How industrialization undid a region in Mexico
Scholars once treated regions as fundamental units of social organization, influencing the affairs of communities and households. Chris Kyle renews that perspective by charting the history of a preindustrial region in the southern Mexican state of Guerrero. Examining the city of Chilapa and its surrounding countryside, he documents a region's initial formation, subsequent evolution, and ultimate dissolution, brought about by the forces of industrialization.
Feeding Chilapa traces the emergence of Chilapa as a textile center in the late eighteenth century, the reorganization of the city's hinterland in the mid-nineteenth century, and the ultimate dissolution of the region in the mid-twentieth century. When improved transportation enabled the movement of cheap goods over long distances, subsistence and artisanal production declined or disappeared, and labor relations, settlement geography, and migration patterns were transformed.

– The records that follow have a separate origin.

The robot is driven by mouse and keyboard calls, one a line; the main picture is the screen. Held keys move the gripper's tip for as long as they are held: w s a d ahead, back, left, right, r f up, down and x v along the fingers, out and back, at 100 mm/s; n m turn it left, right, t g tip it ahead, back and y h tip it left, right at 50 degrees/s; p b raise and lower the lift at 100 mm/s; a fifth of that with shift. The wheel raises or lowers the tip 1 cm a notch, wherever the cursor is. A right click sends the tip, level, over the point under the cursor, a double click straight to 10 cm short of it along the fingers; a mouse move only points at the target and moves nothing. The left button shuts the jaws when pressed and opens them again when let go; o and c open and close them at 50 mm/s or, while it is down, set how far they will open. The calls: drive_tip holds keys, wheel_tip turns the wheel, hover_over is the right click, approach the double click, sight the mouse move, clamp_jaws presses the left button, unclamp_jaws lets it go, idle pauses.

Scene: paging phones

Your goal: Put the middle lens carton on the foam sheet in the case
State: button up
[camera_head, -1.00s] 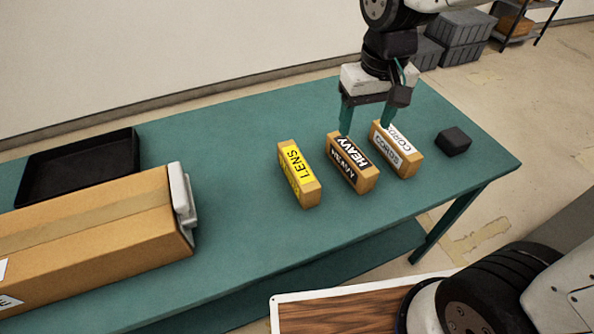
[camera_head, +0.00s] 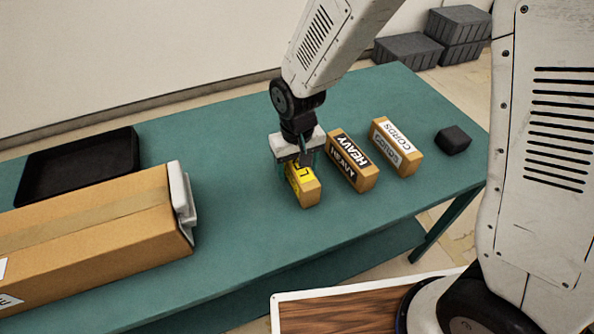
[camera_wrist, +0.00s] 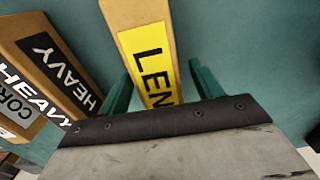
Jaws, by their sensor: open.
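A tan carton with a yellow LENS label (camera_head: 308,190) lies on the teal table, leftmost of a row of three. My gripper (camera_head: 297,168) is above its far part, pointing down and partly hiding it. In the wrist view the LENS carton (camera_wrist: 149,50) lies between my gripper's (camera_wrist: 162,82) two teal fingers, which are apart with a gap on each side. The middle carton of the row has a black HEAVY label (camera_head: 352,163). No foam sheet is recognisable, and I cannot tell which thing is the case.
A CORDS carton (camera_head: 398,148) and a small black block (camera_head: 453,140) lie to the right. A long tan box (camera_head: 90,215) with a white piece at its end (camera_head: 181,195) stands left. A black tray (camera_head: 75,170) is behind it. Table between box and LENS carton is clear.

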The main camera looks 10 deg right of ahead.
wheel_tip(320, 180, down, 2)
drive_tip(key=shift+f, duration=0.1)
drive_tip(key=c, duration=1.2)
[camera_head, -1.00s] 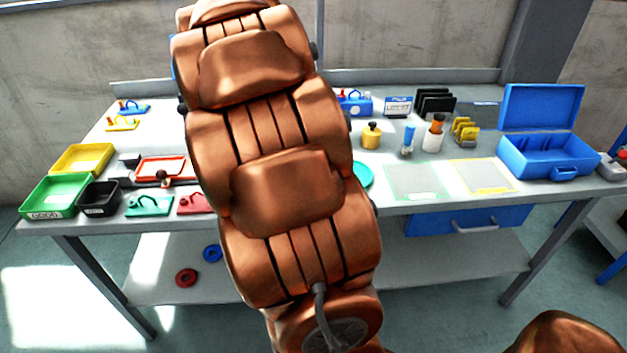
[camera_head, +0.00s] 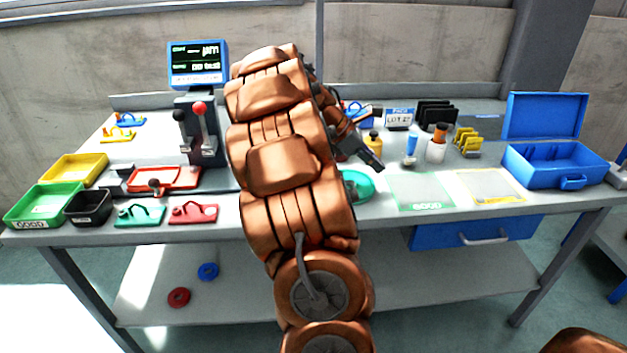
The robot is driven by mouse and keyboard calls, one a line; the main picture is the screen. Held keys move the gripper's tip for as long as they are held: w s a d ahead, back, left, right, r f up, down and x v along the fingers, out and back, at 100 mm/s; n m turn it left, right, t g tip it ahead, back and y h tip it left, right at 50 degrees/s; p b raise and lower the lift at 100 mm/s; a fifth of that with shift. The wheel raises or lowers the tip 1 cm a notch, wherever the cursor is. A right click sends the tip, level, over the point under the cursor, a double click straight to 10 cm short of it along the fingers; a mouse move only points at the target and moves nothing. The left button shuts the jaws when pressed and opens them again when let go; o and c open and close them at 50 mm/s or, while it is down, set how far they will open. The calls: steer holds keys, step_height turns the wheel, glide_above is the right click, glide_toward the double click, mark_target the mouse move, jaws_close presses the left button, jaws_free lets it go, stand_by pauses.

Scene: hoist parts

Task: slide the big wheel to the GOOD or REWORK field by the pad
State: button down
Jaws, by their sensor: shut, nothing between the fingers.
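The big wheel, a teal disc (camera_head: 362,190), lies on the bench top, partly hidden behind my arm. To its right is the green-outlined field marked GOOD (camera_head: 425,191). Right of that is a yellow-outlined field (camera_head: 491,186), whose lettering I cannot read. Both fields look empty. My gripper (camera_head: 376,164) is shut and empty, with its dark fingertips above the far right side of the wheel. I cannot tell whether they touch it. No pad can be clearly made out.
An open blue case (camera_head: 545,165) is at the right. Trays and a lever unit with a screen (camera_head: 198,63) are at the left.

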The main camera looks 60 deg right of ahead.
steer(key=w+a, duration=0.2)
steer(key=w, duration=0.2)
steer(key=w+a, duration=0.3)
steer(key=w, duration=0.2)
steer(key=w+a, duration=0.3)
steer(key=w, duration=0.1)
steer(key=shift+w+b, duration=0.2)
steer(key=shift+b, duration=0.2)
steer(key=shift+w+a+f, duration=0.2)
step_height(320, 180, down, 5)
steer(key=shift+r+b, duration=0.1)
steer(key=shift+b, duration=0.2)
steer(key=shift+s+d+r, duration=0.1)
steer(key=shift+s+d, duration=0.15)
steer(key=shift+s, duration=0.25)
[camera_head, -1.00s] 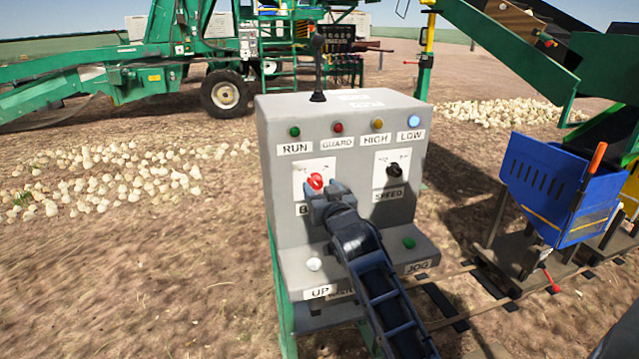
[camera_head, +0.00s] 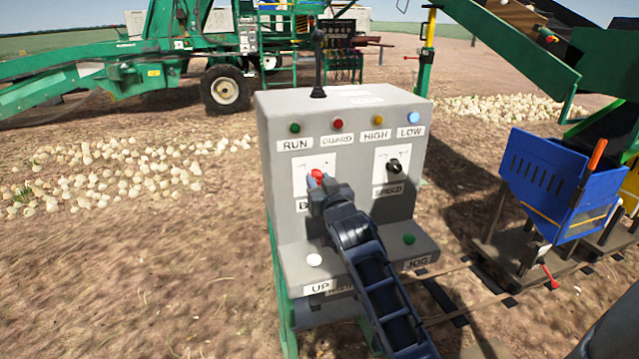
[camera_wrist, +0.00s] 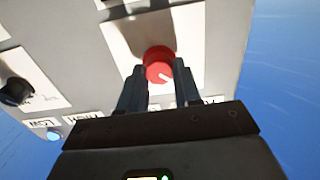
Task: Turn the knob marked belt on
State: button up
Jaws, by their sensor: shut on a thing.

Kyle offers a new perspective on the immigration debate, exploring the factors that lead rural citizens to leave economically depressed regions for larger Mexican cities, border industries, or the United States.
Written to be accessible to undergraduates, this volume offers a counterpoint to traditional community-based studies and our understanding of change in Latin America.
Chris Kyle is Associate Professor of Anthropology at the University of Alabama at Birmingham and author of numerous scholarly articles on rural Mexico.